UMA LEI MAIOR – A Lei de Introdução Às Normas do Direito Brasileiro (Lei nº 12.376, de 30.12.2010) indica como o magistrado deve aplicar a lei, seja esta infraconstitucional ou constitucional, uma vez que a referida lei não faz distinção entre a Lei Maior e as Leis Menores.

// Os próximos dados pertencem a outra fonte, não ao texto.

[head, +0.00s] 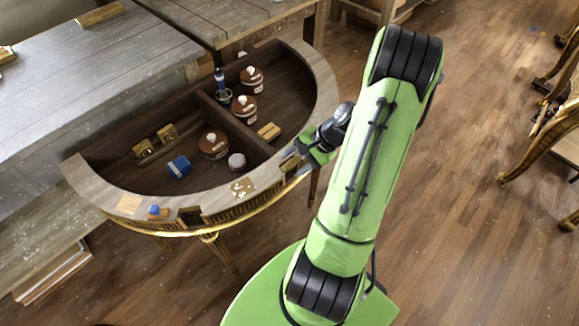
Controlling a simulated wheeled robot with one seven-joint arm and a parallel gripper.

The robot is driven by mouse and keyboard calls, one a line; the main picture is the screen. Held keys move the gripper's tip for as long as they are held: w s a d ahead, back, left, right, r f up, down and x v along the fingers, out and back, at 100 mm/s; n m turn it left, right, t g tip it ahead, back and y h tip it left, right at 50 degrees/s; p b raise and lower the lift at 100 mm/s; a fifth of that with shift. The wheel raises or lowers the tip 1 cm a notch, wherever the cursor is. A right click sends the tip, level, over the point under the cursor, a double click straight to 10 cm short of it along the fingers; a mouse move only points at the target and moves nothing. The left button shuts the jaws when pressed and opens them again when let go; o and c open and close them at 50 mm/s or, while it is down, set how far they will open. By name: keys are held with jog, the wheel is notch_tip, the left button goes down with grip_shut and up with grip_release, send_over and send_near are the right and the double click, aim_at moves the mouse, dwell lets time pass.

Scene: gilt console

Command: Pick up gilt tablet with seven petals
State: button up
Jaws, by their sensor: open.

Alcança e abrange, portanto, todas as legislações, inclusive a Carta da República.
Diz lá no artigo 5º que “Na aplicação da lei o juiz atenderá aos fins sociais a que ela se dirige e às exigências do bem comum”.
Indaga-se: neste decreto de indulto qual o fim social e o bem comum que dele se pode extrair quando não deixou de fora os crimes de lesa-pátria, que são aqueles que agentes públicos e particulares cometeram contra os dinheiros do povo brasileiro?. O decreto do indulto abrangeu a corrupção e a lavagem de dinheiro porque, no entender de Temer e sua equipe, foram crimes cometidos sem violência ou grave ameaça.
VIOLÊNCIA INTRÍNSECA – Perdão, mas a violência nesses crimes está intrínseca. É plasmada. É evidente. Dispensa comprovação. Violência concretizada e não apenas mera ameaça. Violência silenciosa, dos que vestem terno e gravata, ocupam palácios e gabinetes e têm como arma a caneta e o poder, como consta no artigo comentado e que trouxeram danos de toda a ordem a multidões e multidões de brasileiros.
Se tecnicamente não é considerado crime hediondo (e este foi excluído do decreto do indulto), é crime muito mais grave porque constitui crime de traição à Pátria, ao povo brasileiro. Creio que até esteja sujeito à Lei de Segurança Nacional.
Daí porque corruptos e corruptores não podem ser beneficiados com este decreto esdrúxulo e casuístico que Temer baixou neste Natal-2017. Todo ele está contaminado de inconstitucionalidade. E quando o magistrado está diante de inconstitucionalidade(s), ele não necessita ser provocado para declará-la(s). Deve pronunciá-las de ofício, ainda que a petição que lhe foi entregue para exame e decisão nada peça a tal respeito.
DECLARAÇÃO INCIDENTAL – Neste caso, não haverá julgamento nem extra nem ultra petita. É a chamada declaração incidental de inconstitucionalidade. Uma vez declarada, nos juízos singulares e tribunais estaduais, a declaração tem efeito entre as partes litigantes. Mas neste caso da ação da Procuradora-Geral da República, junto ao STF, contra o decreto de indulto, aí o efeito a todos atinge (erga omnes), porque proferido pela Suprema Corte em ação subscrita pela PGR. Tanto a ação proposta quanto as decisões são difusas.
Portanto, se a liminar da ministra-presidente atendeu aos pedidos formulado na petição inicial, faltou o principal que era declarar inconstitucional o artigo que beneficiou os condenados por crimes de corrupção contra o erário e o patrimônio nacionais, que a todos os brasileiros pertencem, ainda que este específico pedido não constasse da petição da doutora Raquel Dodge.
PRESIDENTE NÃO LEGISLA – E mais: presidente da República não pode legislar. No máximo, expedir Medida Provisória, instrumento inaplicável para indultar e comutar penas por ocasião do Natal. Para tal fim, só o decreto serve. E decreto algum pode alterar a lei, para mais ou para menos. Dela, da lei, nada pode retirar ou acrescentar, mas apenas regulamentar.
E desde quando réu apenado definitivamente — que agora por este decreto pode estar condenado a 40, 50, 60 e muitos anos mais — pode ganhar a liberdade desde que tenha cumprido 1/5 da pena? Desde quando condenado que tenha neto com idade de até 14 anos pode estar isento do cumprimento da pena e ser posto na rua? Estas exceções só o Poder Legislativo pode autorizar através da edição de lei. Nem o Executivo tem competência para tanto. Somente o Congresso Nacional pode legislar sobre Direito Penal, Processual Penal, Civil, Processual Civil, Comercial, etc. etc…
Declarar a inconstitucionalidade foi o que faltou na decisão da ministra-presidente.